Reproduce every record exactly as it appears, but not the pictures.

◆ Available data
________________
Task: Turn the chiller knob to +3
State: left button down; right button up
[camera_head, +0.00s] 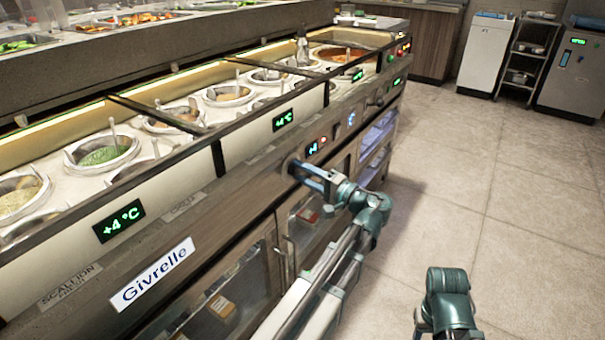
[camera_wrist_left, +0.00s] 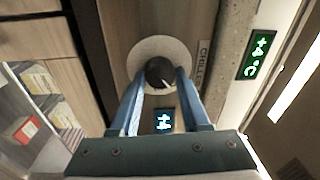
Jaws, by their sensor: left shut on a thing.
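The chiller knob (camera_wrist_left: 160,72) is a small dark round knob with a pale mark, set on a light round plate (camera_wrist_left: 146,50) in the wood front of the counter. A CHILLER label (camera_wrist_left: 203,65) is beside it. My left gripper (camera_wrist_left: 162,78) is shut on the knob, one blue finger on each side. In the head view my left gripper (camera_head: 297,168) reaches the counter front and mostly hides the knob. A small blue display near the knob (camera_wrist_left: 163,121) reads +4; it also shows in the head view (camera_head: 313,149). My right gripper's fingers are not visible.
Green displays on the counter read +4 °C, one large at the left (camera_head: 119,221) and one nearer the knob (camera_head: 283,119). Sauce wells (camera_head: 104,150) line the top. Glass-fronted cabinets (camera_head: 230,290) lie below. The tiled floor (camera_head: 500,190) at the right is clear.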

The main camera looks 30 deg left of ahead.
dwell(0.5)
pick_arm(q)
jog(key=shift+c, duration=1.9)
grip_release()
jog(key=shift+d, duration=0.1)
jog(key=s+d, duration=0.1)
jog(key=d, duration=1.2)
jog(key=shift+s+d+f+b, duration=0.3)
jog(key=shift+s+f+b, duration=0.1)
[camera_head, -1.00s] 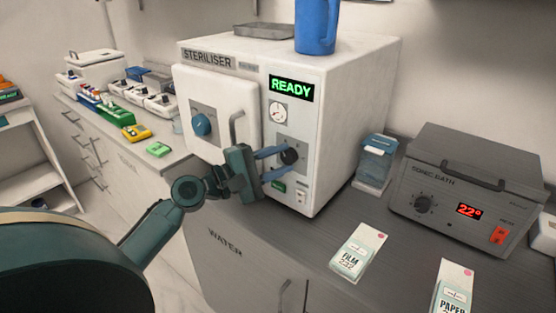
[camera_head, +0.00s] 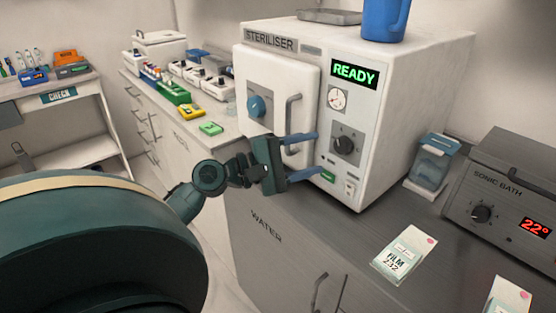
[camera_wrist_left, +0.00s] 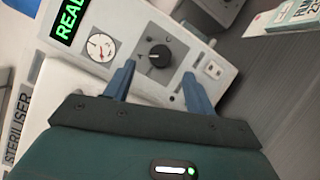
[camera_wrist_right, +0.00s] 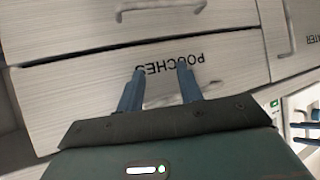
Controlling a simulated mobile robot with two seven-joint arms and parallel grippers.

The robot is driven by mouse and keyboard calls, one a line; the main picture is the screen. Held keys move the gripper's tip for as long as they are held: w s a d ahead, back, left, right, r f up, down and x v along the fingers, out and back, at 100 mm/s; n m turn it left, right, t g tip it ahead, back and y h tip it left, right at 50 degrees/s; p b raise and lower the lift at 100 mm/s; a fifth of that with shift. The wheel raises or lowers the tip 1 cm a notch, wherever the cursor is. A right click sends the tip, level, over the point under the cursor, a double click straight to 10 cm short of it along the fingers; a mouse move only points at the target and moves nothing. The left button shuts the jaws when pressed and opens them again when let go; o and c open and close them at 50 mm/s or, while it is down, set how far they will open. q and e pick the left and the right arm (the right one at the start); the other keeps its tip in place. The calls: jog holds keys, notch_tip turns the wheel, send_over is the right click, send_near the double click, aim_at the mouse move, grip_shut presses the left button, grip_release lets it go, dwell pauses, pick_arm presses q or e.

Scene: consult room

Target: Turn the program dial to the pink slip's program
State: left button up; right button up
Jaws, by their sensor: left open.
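The white steriliser (camera_head: 385,120) stands on the counter with its door shut and its display (camera_head: 354,74) reading READY in green. Its black program dial (camera_head: 345,145) sits below a round gauge; the dial also shows in the left wrist view (camera_wrist_left: 159,57). A light mark is on the dial, but its program labels are too small to read. My left gripper (camera_head: 317,154) is open and empty in front of the dial, its fingers apart from it. My right gripper (camera_wrist_right: 160,70) is open and empty before a drawer front labelled POUCHES (camera_wrist_right: 215,90). I see no pink slip.
A FILM pack (camera_head: 403,256) with a pink dot and another pack (camera_head: 510,298) lie on the grey counter. A sonic bath (camera_head: 505,195) and a blue-lidded container (camera_head: 432,163) stand at right. A blue jug (camera_head: 385,20) is on the steriliser. The check shelf (camera_head: 58,97) is far left.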

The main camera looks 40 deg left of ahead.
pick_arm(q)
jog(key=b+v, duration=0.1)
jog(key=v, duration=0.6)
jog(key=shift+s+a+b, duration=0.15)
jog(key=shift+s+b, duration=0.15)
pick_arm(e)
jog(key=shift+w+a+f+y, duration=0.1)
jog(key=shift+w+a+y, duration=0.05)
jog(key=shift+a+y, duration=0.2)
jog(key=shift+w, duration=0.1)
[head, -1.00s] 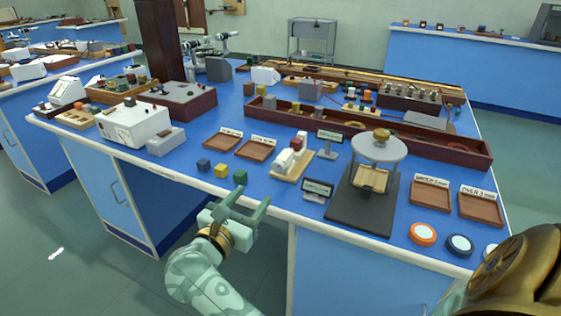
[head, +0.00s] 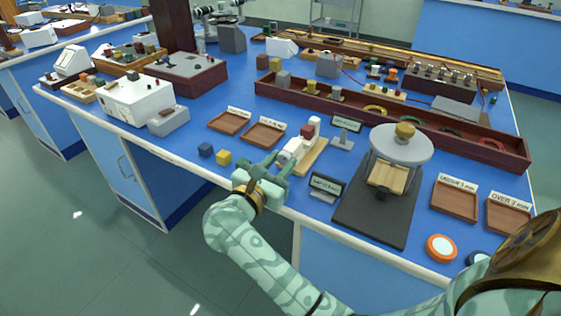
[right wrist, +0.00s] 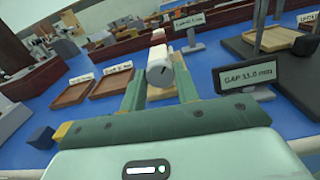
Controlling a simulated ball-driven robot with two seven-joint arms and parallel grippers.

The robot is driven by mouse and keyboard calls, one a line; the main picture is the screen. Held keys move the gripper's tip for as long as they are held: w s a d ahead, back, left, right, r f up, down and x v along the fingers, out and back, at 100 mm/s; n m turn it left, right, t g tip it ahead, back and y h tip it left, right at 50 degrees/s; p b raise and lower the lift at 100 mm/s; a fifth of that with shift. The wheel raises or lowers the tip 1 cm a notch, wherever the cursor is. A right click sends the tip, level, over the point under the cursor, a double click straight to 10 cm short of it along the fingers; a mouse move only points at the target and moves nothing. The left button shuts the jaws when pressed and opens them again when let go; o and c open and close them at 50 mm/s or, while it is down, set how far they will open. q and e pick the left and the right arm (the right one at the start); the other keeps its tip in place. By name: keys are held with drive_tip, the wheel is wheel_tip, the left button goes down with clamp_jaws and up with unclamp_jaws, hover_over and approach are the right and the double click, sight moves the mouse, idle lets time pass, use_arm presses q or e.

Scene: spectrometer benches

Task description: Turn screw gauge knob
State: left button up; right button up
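The screw gauge (head: 309,139), white with a red part, stands on a wooden base (head: 312,160) near the bench's front edge. A small display (head: 325,187) right of the gauge reads "GAP 11.0 mm" in the right wrist view (right wrist: 247,76). My left gripper is not in view.
Dark blue (head: 205,150) and yellow (head: 224,157) cubes lie left of my gripper. Two wooden trays (head: 265,135) lie behind them. A round-topped stand (head: 402,146) on a dark base is at right, beside a second display (head: 346,124) and labelled trays (head: 455,203).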

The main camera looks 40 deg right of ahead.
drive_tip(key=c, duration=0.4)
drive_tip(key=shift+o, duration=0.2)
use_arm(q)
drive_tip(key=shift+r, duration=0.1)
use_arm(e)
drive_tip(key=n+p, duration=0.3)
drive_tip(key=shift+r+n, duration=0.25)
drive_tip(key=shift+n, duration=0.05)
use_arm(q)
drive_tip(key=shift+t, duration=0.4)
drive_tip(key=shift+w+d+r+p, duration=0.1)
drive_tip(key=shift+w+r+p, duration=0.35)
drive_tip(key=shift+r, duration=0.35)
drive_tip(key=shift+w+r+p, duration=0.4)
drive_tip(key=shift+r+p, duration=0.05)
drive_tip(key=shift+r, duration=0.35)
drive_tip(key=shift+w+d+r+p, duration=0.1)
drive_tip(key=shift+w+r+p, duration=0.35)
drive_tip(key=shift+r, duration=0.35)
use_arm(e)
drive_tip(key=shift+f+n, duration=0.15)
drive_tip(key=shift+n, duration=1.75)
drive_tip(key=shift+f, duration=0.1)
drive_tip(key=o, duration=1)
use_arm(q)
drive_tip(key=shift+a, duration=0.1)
________________
◆ Task result
Task: Turn the chiller knob to +3
State: left button down; right button up
[camera_head, +0.00s] 
[camera_wrist_left, +0.00s] 
Jaws, by their sensor: left shut on a thing.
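The chiller knob (camera_wrist_left: 160,72) is a small dark round knob with a pale mark, set on a light round plate (camera_wrist_left: 146,50) in the wood front of the counter. A CHILLER label (camera_wrist_left: 203,65) is beside it. My left gripper (camera_wrist_left: 162,78) is shut on the knob, one blue finger on each side. In the head view my left gripper (camera_head: 297,168) reaches the counter front and mostly hides the knob. A small blue display near the knob (camera_wrist_left: 163,121) reads +4; it also shows in the head view (camera_head: 313,149). My right gripper's fingers are not visible.
Green displays on the counter read +4 °C, one large at the left (camera_head: 119,221) and one nearer the knob (camera_head: 283,119). Sauce wells (camera_head: 104,150) line the top. Glass-fronted cabinets (camera_head: 230,290) lie below. The tiled floor (camera_head: 500,190) at the right is clear.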

The main camera looks 30 deg left of ahead.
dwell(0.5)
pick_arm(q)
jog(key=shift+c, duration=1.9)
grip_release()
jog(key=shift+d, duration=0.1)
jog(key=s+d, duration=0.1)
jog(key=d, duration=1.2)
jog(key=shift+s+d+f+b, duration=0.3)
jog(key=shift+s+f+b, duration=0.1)
[camera_head, -1.00s] 
[camera_head, +0.00s] 
[camera_wrist_left, +0.00s] 
[camera_wrist_right, +0.00s] 
Controlling a simulated mobile robot with two seven-joint arms and parallel grippers.

The robot is driven by mouse and keyboard calls, one a line; the main picture is the screen. Held keys move the gripper's tip for as long as they are held: w s a d ahead, back, left, right, r f up, down and x v along the fingers, out and back, at 100 mm/s; n m turn it left, right, t g tip it ahead, back and y h tip it left, right at 50 degrees/s; p b raise and lower the lift at 100 mm/s; a fifth of that with shift. The wheel raises or lowers the tip 1 cm a notch, wherever the cursor is. A right click sends the tip, level, over the point under the cursor, a double click straight to 10 cm short of it along the fingers; a mouse move only points at the target and moves nothing. The left button shuts the jaws when pressed and opens them again when let go; o and c open and close them at 50 mm/s or, while it is down, set how far they will open. q and e pick the left and the right arm (the right one at the start); the other keeps its tip in place. The calls: jog holds keys, notch_tip turns the wheel, send_over is the right click, send_near the double click, aim_at the mouse move, grip_shut presses the left button, grip_release lets it go, dwell pauses, pick_arm presses q or e.

Scene: consult room

Target: Turn the program dial to the pink slip's program
State: left button up; right button up
Jaws, by their sensor: left open.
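The white steriliser (camera_head: 385,120) stands on the counter with its door shut and its display (camera_head: 354,74) reading READY in green. Its black program dial (camera_head: 345,145) sits below a round gauge; the dial also shows in the left wrist view (camera_wrist_left: 159,57). A light mark is on the dial, but its program labels are too small to read. My left gripper (camera_head: 317,154) is open and empty in front of the dial, its fingers apart from it. My right gripper (camera_wrist_right: 160,70) is open and empty before a drawer front labelled POUCHES (camera_wrist_right: 215,90). I see no pink slip.
A FILM pack (camera_head: 403,256) with a pink dot and another pack (camera_head: 510,298) lie on the grey counter. A sonic bath (camera_head: 505,195) and a blue-lidded container (camera_head: 432,163) stand at right. A blue jug (camera_head: 385,20) is on the steriliser. The check shelf (camera_head: 58,97) is far left.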

The main camera looks 40 deg left of ahead.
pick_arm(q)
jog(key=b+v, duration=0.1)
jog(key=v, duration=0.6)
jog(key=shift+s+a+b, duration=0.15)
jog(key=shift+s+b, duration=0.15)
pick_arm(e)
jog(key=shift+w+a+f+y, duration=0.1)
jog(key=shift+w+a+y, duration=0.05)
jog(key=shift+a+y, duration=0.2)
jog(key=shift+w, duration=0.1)
[head, -1.00s] 
[head, +0.00s] 
[right wrist, +0.00s] 
Controlling a simulated ball-driven robot with two seven-joint arms and parallel grippers.

The robot is driven by mouse and keyboard calls, one a line; the main picture is the screen. Held keys move the gripper's tip for as long as they are held: w s a d ahead, back, left, right, r f up, down and x v along the fingers, out and back, at 100 mm/s; n m turn it left, right, t g tip it ahead, back and y h tip it left, right at 50 degrees/s; p b raise and lower the lift at 100 mm/s; a fifth of that with shift. The wheel raises or lowers the tip 1 cm a notch, wherever the cursor is. A right click sends the tip, level, over the point under the cursor, a double click straight to 10 cm short of it along the fingers; a mouse move only points at the target and moves nothing. The left button shuts the jaws when pressed and opens them again when let go; o and c open and close them at 50 mm/s or, while it is down, set how far they will open. q and e pick the left and the right arm (the right one at the start); the other keeps its tip in place. By name: keys are held with drive_tip, the wheel is wheel_tip, the left button goes down with clamp_jaws and up with unclamp_jaws, hover_over and approach are the right and the double click, sight moves the mouse, idle lets time pass, use_arm presses q or e.

Scene: spectrometer benches

Task description: Turn screw gauge knob
State: left button up; right button up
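The screw gauge (head: 309,139), white with a red part, stands on a wooden base (head: 312,160) near the bench's front edge. A small display (head: 325,187) right of the gauge reads "GAP 11.0 mm" in the right wrist view (right wrist: 247,76). My left gripper is not in view.
Dark blue (head: 205,150) and yellow (head: 224,157) cubes lie left of my gripper. Two wooden trays (head: 265,135) lie behind them. A round-topped stand (head: 402,146) on a dark base is at right, beside a second display (head: 346,124) and labelled trays (head: 455,203).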

The main camera looks 40 deg right of ahead.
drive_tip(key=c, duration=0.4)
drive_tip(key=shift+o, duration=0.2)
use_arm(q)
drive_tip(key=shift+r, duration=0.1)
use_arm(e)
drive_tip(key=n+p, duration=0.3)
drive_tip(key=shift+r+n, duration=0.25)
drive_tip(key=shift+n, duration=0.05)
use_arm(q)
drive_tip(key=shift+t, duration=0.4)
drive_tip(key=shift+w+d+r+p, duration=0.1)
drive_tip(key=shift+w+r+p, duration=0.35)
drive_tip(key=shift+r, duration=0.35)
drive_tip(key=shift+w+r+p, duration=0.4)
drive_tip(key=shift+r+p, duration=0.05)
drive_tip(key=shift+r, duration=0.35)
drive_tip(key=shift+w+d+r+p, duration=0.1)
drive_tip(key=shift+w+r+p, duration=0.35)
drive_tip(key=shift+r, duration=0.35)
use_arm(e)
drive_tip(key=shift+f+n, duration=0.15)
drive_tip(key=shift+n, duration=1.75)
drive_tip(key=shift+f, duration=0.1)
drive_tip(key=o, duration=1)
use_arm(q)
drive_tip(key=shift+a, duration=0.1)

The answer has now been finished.